I noticed that cublas samples required sudo permission to Initialize.
Also to avoid root permission, I removed the cache files in ~/.nv directory.
Hope this solution helps.
I’ve faced same problem. But, on my server, this problem is caused by that there is no enough memory on GPU devices the program is using. You may specify another GPU for your program by using torch.cuda.set_device(id_of_idle_device).
Hop this can help you.
“sudo rm -r ~/.nv” works for my 4-GPU machine to remove error below
RuntimeError: cublas runtime error : library not initialized at /py/conda-bld/pytorch_1493681908901/work/torch/lib/THC/THCGeneral.c:394
FYI, it also solves error below
File “/opt/anaconda/lib/python3.6/site-packages/torch/nn/functional.py”, line 40, in conv2d
return f(input, weight, bias)
RuntimeError: CUDNN_STATUS_INTERNAL_ERROR
When trying with CUDA_VISIBLE_DEVICES=1
not using set_device throw the runtime error,
then trying torch.cuda.set_devices(2) throws an ordinal error, I thought torch was counting from 1.
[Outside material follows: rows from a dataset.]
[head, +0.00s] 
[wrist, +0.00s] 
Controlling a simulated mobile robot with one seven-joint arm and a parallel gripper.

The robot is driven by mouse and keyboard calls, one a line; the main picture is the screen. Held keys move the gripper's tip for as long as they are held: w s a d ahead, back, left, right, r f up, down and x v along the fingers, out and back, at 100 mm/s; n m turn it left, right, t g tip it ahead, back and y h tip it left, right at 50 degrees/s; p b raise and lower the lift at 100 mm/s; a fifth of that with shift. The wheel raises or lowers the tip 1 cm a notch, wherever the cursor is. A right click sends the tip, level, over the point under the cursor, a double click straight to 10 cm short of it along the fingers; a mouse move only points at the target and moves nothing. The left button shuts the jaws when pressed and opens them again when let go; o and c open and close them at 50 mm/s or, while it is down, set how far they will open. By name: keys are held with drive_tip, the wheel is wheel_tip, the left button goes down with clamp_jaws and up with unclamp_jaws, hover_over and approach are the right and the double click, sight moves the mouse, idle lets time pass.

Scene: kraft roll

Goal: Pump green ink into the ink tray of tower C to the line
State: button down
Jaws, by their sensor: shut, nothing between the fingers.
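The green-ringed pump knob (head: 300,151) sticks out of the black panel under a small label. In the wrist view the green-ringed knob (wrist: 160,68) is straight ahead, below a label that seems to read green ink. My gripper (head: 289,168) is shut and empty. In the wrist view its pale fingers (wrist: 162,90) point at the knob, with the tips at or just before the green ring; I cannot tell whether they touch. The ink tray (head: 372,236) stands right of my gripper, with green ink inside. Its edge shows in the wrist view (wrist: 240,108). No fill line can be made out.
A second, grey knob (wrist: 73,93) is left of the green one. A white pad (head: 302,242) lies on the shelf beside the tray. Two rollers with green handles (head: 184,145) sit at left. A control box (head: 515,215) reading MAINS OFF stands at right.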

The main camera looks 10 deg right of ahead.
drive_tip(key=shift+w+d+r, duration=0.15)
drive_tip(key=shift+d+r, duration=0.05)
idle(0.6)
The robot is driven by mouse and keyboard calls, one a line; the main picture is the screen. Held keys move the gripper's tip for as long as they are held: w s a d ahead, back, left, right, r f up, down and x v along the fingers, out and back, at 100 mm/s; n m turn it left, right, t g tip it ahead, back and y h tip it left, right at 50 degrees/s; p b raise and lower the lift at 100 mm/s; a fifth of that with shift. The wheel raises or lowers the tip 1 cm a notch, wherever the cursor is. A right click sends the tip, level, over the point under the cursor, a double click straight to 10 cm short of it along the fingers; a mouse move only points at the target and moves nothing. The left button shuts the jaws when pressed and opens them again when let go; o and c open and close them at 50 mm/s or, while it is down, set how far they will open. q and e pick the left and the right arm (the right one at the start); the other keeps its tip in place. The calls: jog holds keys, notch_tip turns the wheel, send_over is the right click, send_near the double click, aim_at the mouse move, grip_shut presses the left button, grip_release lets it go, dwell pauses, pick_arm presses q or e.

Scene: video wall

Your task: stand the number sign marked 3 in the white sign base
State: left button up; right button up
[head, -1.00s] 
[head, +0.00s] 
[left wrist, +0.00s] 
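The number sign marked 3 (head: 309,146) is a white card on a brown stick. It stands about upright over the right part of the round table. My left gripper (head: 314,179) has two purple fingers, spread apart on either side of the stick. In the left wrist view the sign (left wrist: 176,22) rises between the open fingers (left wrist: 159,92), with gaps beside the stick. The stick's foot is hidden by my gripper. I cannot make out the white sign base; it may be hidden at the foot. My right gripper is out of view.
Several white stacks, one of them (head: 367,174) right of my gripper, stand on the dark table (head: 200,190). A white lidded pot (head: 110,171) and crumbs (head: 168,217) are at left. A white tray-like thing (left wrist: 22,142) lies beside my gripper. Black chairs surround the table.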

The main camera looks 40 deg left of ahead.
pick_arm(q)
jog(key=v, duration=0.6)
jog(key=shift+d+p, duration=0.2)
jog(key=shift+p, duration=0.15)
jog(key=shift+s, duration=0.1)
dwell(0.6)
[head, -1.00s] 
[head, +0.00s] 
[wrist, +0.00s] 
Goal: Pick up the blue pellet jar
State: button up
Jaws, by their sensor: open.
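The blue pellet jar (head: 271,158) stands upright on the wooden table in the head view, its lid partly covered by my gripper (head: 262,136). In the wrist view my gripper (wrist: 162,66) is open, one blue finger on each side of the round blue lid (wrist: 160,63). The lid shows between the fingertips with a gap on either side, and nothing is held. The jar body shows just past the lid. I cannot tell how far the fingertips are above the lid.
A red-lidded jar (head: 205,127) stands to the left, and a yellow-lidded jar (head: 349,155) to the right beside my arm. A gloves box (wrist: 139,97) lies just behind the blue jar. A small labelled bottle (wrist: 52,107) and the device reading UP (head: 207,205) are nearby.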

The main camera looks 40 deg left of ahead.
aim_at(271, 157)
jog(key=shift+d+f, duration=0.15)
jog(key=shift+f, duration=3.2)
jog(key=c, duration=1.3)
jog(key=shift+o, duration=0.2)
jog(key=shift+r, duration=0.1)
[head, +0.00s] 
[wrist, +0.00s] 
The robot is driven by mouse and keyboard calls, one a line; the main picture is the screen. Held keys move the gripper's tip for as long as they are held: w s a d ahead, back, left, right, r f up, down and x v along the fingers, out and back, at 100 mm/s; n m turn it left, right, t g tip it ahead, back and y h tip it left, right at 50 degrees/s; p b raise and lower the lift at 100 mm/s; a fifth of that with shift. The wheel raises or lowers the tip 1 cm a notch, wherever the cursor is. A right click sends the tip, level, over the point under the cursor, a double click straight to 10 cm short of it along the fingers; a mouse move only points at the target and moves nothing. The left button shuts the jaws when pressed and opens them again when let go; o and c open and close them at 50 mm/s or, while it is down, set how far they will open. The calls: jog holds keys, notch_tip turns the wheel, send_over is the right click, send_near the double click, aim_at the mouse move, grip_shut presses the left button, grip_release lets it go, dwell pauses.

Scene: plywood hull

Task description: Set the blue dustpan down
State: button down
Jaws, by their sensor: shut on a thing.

I’m finetuning the vgg19_bn on my own dataset, and I faced the same problem too.
With the insructions above, I removed the .nv file by command sudo rm -rf ~/.nv
However, when I run the gpu-version CNN, the error shows again. And I found the .nv file appeared again. And I changed the batch_size from 64 into 32, the code runed well. The same solution as above @ShawnGuo . Thasnks a lot. By a way, when the memory is not enough for the code, should it raise the error? Can it give a more accurate error infomation? @smth .